**Task objective**
Identify the lines that include the word "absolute", then copy all of them.

**Exercise materials**
* * * * *

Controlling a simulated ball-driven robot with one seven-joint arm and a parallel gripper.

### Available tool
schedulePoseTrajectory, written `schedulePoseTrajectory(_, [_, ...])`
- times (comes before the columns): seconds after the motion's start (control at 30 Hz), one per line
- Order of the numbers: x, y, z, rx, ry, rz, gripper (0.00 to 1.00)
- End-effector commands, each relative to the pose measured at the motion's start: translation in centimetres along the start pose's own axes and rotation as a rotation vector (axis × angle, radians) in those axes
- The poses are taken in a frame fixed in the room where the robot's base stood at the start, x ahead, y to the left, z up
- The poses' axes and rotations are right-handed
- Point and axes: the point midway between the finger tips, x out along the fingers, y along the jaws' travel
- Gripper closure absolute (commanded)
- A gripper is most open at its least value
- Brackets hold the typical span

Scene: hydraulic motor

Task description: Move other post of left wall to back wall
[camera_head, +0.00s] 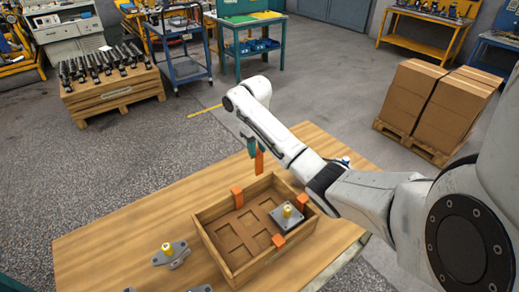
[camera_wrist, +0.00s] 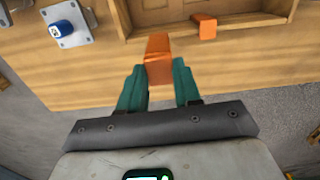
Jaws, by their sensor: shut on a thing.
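My gripper (camera_head: 254,150) is shut on an orange post (camera_head: 259,161); in the wrist view the post (camera_wrist: 158,60) sticks out between the teal fingers (camera_wrist: 159,82). It is held above the table, beyond the far side of the wooden tray (camera_head: 215,248). In the head view, one orange post (camera_head: 237,196) is at the tray's far-left wall, another (camera_head: 303,201) at its far-right wall and a third (camera_head: 278,240) by its near-right wall. One tray post (camera_wrist: 204,27) shows in the wrist view, at the wall nearest my gripper. The held post is clear of the tray.
A metal plate with a yellow knob (camera_head: 288,217) lies in the tray's right part; the other recesses look empty. A similar part (camera_head: 170,254) lies on the table at left. A blue-knobbed plate (camera_wrist: 62,30) lies near my gripper. The table left of the tray is mostly bare.

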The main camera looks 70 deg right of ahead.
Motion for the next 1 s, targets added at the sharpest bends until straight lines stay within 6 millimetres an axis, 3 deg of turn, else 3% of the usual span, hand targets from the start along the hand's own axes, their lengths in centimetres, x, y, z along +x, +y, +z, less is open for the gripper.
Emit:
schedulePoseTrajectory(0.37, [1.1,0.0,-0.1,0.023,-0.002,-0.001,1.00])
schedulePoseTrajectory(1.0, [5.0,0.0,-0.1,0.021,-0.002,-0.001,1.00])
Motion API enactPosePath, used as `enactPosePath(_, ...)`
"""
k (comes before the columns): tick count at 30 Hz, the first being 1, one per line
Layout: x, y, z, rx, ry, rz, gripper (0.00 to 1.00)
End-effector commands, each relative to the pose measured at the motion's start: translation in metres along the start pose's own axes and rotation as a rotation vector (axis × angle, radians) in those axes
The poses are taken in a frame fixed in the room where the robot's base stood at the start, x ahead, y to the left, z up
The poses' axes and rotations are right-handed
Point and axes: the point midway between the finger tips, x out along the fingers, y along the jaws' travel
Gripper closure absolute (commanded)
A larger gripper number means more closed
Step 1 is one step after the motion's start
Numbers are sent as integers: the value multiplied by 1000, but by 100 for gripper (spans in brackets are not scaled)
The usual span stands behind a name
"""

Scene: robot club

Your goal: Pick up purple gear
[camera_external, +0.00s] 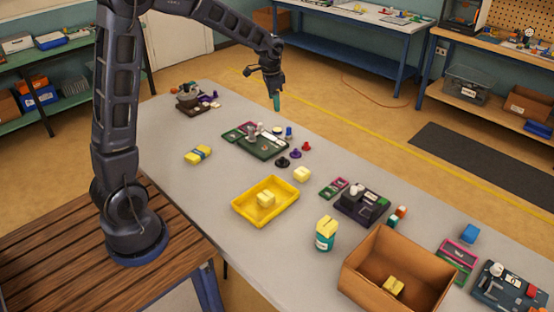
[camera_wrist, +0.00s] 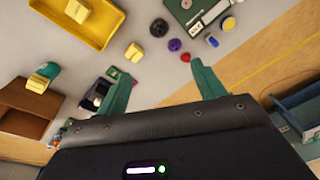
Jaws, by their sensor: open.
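A small purple gear-like piece (camera_external: 295,153) lies on the grey table between a dark round piece (camera_external: 282,162) and a red piece (camera_external: 306,146). In the wrist view the purple piece (camera_wrist: 175,45) lies beyond the fingertips, between the dark piece (camera_wrist: 160,27) and the red one (camera_wrist: 185,57). My gripper (camera_external: 276,101) is raised in the air near the table's far edge, apart from the pieces. In the wrist view its teal fingers (camera_wrist: 160,75) are spread wide with nothing between them. Fine detail of the gear is too small to tell.
A green board with parts (camera_external: 262,148) lies close to the left of the gear. A yellow block (camera_external: 302,174), a yellow tray (camera_external: 240,209), a teal jar (camera_external: 325,235) and a cardboard box (camera_external: 362,285) stand nearer. Other small purple parts (camera_external: 206,99) lie at the far left end.

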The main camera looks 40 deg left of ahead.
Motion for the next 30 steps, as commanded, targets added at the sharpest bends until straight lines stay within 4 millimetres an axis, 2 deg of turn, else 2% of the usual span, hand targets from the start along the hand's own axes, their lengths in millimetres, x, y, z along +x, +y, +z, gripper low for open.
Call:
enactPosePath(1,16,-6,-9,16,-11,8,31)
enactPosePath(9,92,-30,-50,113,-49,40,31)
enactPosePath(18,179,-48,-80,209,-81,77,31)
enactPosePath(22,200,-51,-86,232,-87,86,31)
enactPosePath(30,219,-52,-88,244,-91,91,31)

* * * * *

**Written answer**
- Gripper closure absolute (commanded)
Gripper closure absolute (commanded)

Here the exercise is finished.